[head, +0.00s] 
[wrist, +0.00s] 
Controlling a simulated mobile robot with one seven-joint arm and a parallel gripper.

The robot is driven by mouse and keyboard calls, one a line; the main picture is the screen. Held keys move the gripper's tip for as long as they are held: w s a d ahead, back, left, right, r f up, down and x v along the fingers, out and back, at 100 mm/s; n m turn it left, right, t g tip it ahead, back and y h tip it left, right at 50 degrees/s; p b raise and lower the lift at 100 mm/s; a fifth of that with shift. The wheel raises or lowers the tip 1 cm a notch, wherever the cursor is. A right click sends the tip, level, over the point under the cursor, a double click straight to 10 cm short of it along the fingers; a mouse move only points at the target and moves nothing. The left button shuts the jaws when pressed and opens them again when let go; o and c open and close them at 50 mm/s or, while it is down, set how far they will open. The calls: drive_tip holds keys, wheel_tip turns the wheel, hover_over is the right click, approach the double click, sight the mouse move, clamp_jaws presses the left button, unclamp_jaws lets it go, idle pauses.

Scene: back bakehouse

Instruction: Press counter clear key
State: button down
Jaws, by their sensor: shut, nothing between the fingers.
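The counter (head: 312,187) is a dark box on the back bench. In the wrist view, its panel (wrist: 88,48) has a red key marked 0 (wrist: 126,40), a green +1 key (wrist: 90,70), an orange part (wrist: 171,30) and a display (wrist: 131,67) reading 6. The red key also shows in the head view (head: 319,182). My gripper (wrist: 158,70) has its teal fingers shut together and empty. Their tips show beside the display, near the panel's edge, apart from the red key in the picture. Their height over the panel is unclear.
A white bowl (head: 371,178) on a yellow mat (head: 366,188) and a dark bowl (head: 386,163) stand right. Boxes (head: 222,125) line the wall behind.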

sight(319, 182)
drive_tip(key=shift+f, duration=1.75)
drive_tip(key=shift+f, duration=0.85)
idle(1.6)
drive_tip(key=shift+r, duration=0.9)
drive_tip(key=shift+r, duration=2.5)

■ ■ ■ ■ ■ ■ ■

GIVEN TASK> Return nothing but the lines from the start of the listing above through the line containing "Controlling a simulated", exactly as given.

OUTPUT OF THE EXERCISE>
[head, +0.00s] 
[wrist, +0.00s] 
Controlling a simulated mobile robot with one seven-joint arm and a parallel gripper.

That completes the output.